▶ [Required task]:
Reply only with how many lines contain the word "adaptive".

▶ [Available records]:
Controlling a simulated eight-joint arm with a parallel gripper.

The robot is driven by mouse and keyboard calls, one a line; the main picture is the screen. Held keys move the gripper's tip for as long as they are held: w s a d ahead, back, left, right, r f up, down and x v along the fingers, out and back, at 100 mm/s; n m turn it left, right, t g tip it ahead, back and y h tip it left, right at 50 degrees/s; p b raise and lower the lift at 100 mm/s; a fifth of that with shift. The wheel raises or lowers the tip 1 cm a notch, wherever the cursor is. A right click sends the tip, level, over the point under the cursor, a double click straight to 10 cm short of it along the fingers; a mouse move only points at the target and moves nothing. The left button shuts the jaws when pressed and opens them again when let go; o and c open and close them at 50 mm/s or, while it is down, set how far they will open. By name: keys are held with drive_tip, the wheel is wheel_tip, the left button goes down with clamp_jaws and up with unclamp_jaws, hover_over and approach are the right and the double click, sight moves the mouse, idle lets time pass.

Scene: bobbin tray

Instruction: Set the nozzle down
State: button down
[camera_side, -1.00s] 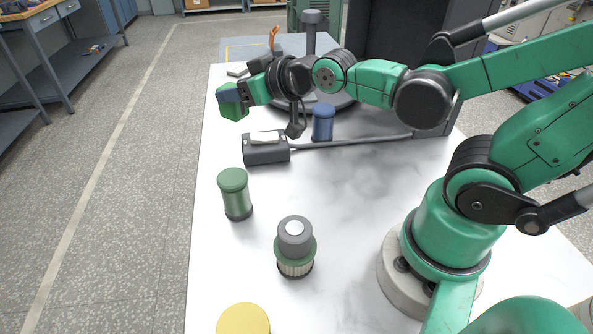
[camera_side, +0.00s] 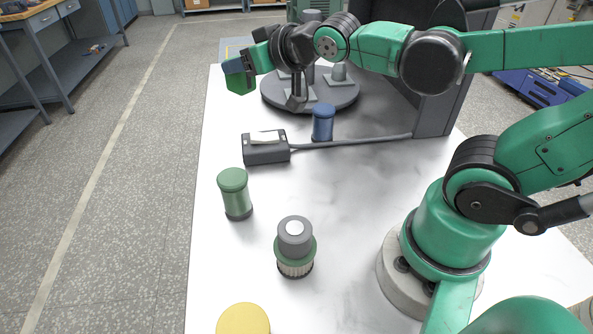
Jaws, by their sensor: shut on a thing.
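My gripper (camera_side: 297,92) hangs below the dark wrist at the far end of the table, in front of the round dark turntable (camera_side: 345,105). It is shut on a small dark piece, which I take to be the nozzle. The piece's outline blends with the dark fingers, so its shape and tilt are unclear. The gripper appears to be above the table, left of the turntable's middle; its exact height is hard to tell. The wrist's green end block (camera_side: 240,82) sticks out to the left.
A blue jar (camera_side: 323,123) stands before the turntable. A grey box with a pale pad (camera_side: 265,148) has a rod running right to a dark panel. A green jar (camera_side: 234,195), a grey-topped ribbed jar (camera_side: 295,250) and a yellow lid (camera_side: 243,320) stand nearer.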

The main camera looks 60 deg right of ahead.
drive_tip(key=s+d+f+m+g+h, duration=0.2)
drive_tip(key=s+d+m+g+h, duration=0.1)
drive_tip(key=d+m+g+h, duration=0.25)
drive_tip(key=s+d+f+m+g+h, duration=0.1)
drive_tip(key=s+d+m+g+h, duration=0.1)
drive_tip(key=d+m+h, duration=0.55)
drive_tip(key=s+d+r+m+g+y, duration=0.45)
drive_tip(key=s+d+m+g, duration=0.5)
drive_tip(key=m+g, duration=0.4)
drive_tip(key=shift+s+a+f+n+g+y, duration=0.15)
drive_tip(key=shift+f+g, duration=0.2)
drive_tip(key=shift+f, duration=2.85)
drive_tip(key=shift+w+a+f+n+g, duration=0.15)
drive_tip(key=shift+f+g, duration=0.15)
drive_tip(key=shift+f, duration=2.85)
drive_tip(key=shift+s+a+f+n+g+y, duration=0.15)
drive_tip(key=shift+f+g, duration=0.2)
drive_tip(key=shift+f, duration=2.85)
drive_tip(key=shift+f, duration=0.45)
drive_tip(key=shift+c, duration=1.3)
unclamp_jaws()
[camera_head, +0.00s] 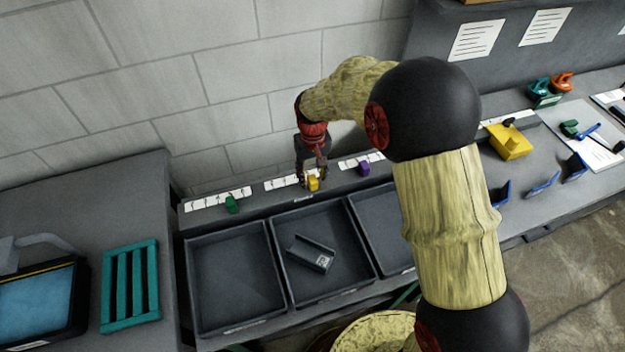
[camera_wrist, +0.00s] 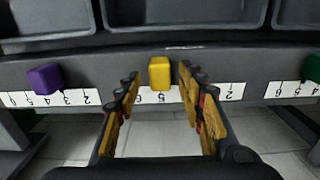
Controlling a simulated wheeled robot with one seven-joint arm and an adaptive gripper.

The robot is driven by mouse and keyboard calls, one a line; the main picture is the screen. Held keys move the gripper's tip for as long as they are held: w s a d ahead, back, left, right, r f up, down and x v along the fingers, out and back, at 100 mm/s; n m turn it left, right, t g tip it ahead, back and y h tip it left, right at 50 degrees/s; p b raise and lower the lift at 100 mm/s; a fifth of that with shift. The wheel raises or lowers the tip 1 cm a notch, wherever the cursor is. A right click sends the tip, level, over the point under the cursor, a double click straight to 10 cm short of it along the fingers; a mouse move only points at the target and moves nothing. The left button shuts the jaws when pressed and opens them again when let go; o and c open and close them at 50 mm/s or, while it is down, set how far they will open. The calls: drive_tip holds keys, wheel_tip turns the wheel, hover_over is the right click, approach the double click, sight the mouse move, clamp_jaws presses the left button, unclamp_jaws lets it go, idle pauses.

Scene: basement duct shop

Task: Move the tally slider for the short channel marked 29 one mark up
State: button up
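The yellow tally slider (camera_head: 313,184) sits on the ledge behind the middle bin, by a white number strip (camera_head: 283,183). In the wrist view the yellow slider (camera_wrist: 160,73) stands between and slightly beyond my gripper's (camera_wrist: 158,80) fingertips, with a visible gap on each side. Its strip shows upside down there, with 6 and 5 readable near the slider; the fingers hide other marks. In the head view my gripper (camera_head: 312,173) is above and behind the slider. A dark channel piece (camera_head: 311,253) with a pale label, too small to read, lies in the middle bin (camera_head: 350,235).
A green slider (camera_head: 232,204) stands at left and a purple slider (camera_head: 364,168) at right, each by its own strip. A block wall rises close behind the ledge. A teal rack (camera_head: 130,288) and a screen (camera_head: 40,300) are at left. My arm covers part of the right bin.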

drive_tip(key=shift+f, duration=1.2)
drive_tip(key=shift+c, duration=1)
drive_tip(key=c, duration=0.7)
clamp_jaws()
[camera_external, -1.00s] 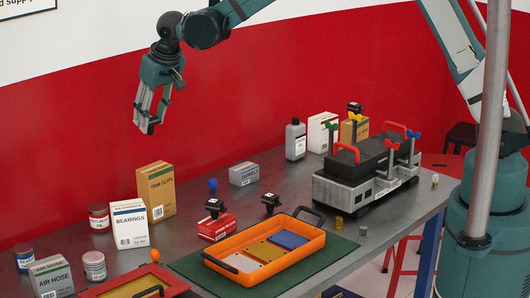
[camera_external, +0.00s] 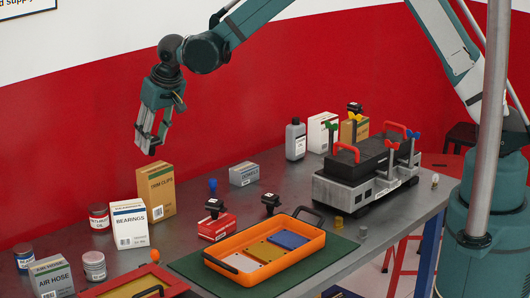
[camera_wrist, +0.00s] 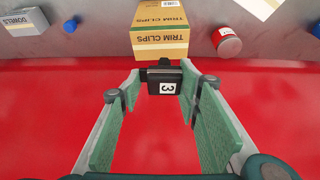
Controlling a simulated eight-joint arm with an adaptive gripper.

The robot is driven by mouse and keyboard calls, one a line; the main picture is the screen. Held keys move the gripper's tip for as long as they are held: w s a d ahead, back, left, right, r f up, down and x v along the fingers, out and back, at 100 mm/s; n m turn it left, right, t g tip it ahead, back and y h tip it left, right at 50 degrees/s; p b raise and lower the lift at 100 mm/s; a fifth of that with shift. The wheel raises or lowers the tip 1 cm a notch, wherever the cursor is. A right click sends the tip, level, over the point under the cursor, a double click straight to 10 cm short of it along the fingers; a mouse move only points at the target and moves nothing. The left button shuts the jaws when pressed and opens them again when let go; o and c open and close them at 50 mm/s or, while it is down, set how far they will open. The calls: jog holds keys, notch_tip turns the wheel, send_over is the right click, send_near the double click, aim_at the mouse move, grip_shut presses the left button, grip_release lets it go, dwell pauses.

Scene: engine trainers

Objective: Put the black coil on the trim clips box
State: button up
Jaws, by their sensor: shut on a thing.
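My gripper (camera_external: 149,148) is shut on a black coil (camera_wrist: 165,82) with a white "3" label, which sits between the fingertips in the wrist view. In the external view the held coil is a small dark shape at the fingertips. The fingers point down. The tan trim clips box (camera_external: 156,194) stands upright on the table, its top just below the fingertips in the picture. In the wrist view the trim clips box (camera_wrist: 160,35) shows just beyond the coil. A gap shows between coil and box top in the external view; its depth is hard to tell.
A white bearings box (camera_external: 130,224) and a red-labelled can (camera_external: 99,217) stand left of the trim clips box. Another black coil (camera_external: 215,208) sits on a red box (camera_external: 217,228), and one (camera_external: 270,203) stands on the table. An orange tray (camera_external: 265,248) lies in front.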

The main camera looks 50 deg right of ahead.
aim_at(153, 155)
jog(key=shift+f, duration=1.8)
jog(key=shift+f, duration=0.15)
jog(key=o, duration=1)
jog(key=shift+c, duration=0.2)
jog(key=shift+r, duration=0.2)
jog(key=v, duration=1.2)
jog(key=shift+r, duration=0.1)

▶ [Answer to this task]:
2